Murray McCully offers Britain help with looming Brexit trade negotiations

Foreign Minister Murray McCully has offered Britain any help New Zealand can give to assist its post-Brexit negotiations - and isn't ruling out giving them the use of our top trade negotiators.

He also floated the possibility of Britain choosing to rapidly sign a "symbolic" free trade agreement with New Zealand.

"We had a discussion with the [British] High Commissioner on Monday, and we've simply made an offer that we as a country that is a long standing friend ... stands ready to be useful in any way we can be," Mr McCully said.

"I'm not going to try and forecast what requests they might make, I'm simply saying that they will be looking to put in place a whole new series of relationships and arrangements to replace the EU relationships they have.

"They might for example see the benefit in a quick FTA with New Zealand to have a symbolic and demonstration effect - those are the sorts of areas that we are talking about."

Mr McCully said his discussions with the British High Commissioner may have led to a report in The Telegraph that New Zealand had offered to loan staff to the UK, which has few trade negotiators of its own.

Asked by the Herald for comment on that report, Trade Minister Todd McClay - who is in Chile - this morning said that offers of loaning staff "are not currently on the table given the range of trade negotiation commitments New Zealand is currently managing".

Mr McCully said his position did not contradict that stance.

"We are simply saying to the UK, 'you have got a large job of work ahead of you, tell us what we can do to be helpful'.

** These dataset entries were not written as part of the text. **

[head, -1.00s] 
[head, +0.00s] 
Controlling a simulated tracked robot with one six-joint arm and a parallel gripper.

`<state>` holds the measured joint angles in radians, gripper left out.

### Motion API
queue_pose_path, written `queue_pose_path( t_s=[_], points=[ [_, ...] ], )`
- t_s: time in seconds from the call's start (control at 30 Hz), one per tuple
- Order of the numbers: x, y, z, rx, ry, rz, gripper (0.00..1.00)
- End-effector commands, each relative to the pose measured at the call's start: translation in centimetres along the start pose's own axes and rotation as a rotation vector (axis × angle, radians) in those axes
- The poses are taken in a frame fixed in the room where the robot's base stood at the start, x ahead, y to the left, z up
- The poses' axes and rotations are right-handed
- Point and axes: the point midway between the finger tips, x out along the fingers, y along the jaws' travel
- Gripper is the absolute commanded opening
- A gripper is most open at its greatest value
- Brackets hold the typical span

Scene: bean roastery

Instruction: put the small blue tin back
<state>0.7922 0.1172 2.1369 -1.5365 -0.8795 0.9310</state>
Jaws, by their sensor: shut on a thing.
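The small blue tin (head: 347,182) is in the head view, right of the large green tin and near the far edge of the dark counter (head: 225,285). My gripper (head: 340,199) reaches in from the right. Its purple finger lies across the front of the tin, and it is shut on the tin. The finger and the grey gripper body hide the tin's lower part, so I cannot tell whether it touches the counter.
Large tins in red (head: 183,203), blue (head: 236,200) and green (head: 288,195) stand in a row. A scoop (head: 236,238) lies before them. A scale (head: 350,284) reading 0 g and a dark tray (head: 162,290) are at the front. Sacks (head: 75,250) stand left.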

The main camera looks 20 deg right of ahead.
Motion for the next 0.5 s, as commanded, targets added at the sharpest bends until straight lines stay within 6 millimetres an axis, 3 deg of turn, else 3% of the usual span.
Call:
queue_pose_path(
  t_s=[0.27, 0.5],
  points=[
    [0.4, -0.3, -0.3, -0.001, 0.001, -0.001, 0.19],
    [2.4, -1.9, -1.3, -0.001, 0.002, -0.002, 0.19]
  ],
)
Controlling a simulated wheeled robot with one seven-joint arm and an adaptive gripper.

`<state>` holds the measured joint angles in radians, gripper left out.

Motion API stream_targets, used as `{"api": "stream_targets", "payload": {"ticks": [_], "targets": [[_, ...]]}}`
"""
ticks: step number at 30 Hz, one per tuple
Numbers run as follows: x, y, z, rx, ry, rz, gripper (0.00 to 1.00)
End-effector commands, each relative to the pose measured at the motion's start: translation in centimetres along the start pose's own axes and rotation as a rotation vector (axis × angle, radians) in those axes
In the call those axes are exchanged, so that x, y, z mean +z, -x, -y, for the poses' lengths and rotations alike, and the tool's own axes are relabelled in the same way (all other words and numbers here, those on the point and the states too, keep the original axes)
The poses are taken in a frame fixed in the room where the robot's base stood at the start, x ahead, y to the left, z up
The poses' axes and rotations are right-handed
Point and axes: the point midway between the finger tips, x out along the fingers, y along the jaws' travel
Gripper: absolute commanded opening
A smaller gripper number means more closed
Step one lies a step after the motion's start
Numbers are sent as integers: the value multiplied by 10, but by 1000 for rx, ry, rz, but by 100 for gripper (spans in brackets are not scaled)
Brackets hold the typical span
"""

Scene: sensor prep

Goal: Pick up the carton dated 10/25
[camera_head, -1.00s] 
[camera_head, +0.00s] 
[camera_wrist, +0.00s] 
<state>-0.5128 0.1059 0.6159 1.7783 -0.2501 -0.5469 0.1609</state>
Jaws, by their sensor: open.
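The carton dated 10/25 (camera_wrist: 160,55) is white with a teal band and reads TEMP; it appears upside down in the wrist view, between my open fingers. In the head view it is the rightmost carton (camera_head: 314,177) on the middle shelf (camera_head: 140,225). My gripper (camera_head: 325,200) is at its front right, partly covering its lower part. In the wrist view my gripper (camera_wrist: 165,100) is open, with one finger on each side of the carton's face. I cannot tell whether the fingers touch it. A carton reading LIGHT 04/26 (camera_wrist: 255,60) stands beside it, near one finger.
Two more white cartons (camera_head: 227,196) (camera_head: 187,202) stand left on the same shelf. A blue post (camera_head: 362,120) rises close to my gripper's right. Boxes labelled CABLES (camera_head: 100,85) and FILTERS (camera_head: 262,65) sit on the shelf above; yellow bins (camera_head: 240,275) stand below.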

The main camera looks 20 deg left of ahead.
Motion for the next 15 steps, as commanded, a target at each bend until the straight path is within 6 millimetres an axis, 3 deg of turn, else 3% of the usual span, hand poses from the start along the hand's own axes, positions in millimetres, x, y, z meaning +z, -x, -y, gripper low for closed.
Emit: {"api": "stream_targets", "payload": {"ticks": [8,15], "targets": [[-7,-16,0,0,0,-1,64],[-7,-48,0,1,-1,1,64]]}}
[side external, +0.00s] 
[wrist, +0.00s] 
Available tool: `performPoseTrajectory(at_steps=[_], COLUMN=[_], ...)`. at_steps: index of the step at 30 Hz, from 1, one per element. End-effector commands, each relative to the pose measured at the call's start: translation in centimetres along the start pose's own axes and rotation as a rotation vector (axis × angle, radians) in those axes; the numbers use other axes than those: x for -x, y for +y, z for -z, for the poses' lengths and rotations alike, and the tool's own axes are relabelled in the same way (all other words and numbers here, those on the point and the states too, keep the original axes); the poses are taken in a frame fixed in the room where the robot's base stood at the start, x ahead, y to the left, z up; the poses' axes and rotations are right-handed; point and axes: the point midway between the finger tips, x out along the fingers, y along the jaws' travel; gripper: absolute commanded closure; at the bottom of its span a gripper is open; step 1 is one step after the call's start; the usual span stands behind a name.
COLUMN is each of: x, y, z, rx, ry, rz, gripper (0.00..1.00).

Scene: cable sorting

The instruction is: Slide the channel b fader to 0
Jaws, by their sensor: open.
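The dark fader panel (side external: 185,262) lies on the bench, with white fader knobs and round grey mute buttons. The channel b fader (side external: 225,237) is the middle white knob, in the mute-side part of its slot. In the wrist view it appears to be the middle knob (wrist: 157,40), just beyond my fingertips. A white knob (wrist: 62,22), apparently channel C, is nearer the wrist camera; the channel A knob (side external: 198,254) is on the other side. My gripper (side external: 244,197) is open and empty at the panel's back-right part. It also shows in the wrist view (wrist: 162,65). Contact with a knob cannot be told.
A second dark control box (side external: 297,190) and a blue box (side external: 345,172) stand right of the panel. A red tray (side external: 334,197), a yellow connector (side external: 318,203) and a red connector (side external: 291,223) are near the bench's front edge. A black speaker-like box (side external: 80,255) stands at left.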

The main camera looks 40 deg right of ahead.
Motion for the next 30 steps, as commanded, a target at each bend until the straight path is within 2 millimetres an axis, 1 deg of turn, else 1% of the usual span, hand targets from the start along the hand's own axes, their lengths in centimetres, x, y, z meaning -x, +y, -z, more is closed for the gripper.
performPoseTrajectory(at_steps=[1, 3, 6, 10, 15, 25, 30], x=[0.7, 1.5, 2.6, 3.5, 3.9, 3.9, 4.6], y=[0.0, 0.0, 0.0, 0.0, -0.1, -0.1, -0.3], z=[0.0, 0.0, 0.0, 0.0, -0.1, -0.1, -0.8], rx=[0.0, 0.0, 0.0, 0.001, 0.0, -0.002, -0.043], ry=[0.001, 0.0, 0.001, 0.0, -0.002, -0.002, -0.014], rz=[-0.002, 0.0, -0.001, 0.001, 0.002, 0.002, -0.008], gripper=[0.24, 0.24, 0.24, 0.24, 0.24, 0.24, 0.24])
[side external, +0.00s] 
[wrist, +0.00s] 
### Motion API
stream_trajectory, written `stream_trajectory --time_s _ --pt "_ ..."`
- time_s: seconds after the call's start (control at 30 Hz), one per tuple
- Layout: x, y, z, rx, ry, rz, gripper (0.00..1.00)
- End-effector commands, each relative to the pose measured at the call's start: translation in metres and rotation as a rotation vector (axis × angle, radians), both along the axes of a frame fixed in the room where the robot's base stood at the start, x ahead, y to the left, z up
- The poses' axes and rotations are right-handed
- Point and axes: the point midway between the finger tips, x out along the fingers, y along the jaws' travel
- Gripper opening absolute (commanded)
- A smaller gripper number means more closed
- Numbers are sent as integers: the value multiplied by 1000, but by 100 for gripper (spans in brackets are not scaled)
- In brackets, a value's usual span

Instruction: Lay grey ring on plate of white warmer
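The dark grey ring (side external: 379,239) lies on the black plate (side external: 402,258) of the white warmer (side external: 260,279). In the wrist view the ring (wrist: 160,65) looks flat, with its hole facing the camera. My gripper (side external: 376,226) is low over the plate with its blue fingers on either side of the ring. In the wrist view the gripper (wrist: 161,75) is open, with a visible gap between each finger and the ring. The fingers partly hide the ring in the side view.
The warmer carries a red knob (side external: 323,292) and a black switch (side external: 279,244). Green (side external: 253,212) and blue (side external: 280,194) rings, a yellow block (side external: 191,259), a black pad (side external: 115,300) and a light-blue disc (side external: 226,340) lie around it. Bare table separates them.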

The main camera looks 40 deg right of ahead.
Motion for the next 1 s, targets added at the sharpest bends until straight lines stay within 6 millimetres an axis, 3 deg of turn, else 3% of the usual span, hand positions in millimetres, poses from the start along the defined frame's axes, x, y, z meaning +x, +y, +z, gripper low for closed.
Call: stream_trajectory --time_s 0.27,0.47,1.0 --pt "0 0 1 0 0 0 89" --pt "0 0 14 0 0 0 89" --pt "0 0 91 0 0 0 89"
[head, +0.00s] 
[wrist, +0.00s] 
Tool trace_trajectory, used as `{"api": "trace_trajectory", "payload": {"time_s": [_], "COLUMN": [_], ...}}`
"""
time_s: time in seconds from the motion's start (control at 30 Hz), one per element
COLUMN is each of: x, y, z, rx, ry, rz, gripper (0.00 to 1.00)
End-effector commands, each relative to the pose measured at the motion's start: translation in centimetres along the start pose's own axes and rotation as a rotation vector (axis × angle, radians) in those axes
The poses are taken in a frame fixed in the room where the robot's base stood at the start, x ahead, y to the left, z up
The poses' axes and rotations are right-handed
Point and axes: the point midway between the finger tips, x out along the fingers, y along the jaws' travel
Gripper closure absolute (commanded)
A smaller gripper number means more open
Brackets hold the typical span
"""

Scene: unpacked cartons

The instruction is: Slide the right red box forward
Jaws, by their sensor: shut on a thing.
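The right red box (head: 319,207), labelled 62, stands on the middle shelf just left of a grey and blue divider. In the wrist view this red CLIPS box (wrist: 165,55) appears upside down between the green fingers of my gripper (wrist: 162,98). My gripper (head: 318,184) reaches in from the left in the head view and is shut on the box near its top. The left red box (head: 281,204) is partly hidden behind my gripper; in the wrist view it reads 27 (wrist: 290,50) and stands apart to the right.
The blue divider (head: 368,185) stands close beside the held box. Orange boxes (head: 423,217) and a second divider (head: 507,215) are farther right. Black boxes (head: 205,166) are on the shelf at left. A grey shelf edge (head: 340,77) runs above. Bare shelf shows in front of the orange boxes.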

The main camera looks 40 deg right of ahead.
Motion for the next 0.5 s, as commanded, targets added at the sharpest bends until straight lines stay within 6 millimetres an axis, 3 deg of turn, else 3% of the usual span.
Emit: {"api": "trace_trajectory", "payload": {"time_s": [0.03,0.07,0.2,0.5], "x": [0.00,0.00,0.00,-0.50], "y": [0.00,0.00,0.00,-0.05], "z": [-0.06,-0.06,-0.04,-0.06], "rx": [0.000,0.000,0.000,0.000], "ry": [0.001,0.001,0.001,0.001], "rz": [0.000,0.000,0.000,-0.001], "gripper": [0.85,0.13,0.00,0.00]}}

"[Loaning negotiators] is something that we will wait and see. I'm not going to try and help the UK what their needs are ... we will obviously look at what they ask us for and whether we have it."

Lord Price, the British minister for trade and investment, has said that the British Government has around 40 trade negotiators, compared with the 550 employed by the EU. Whitehall has outsourced trade powers to Brussels for 43 years, meaning that the number of negotiators employed by Government has dwindled.

Sajid Javid, the British secretary of state for the Department for Business, Innovation and Skills, said Whitehall would increase the number of negotiators it had available over time.

He said: "That process has already begun, and I'm very confident that we can get the right resources in place so we can take advantage of those opportunities that have been created."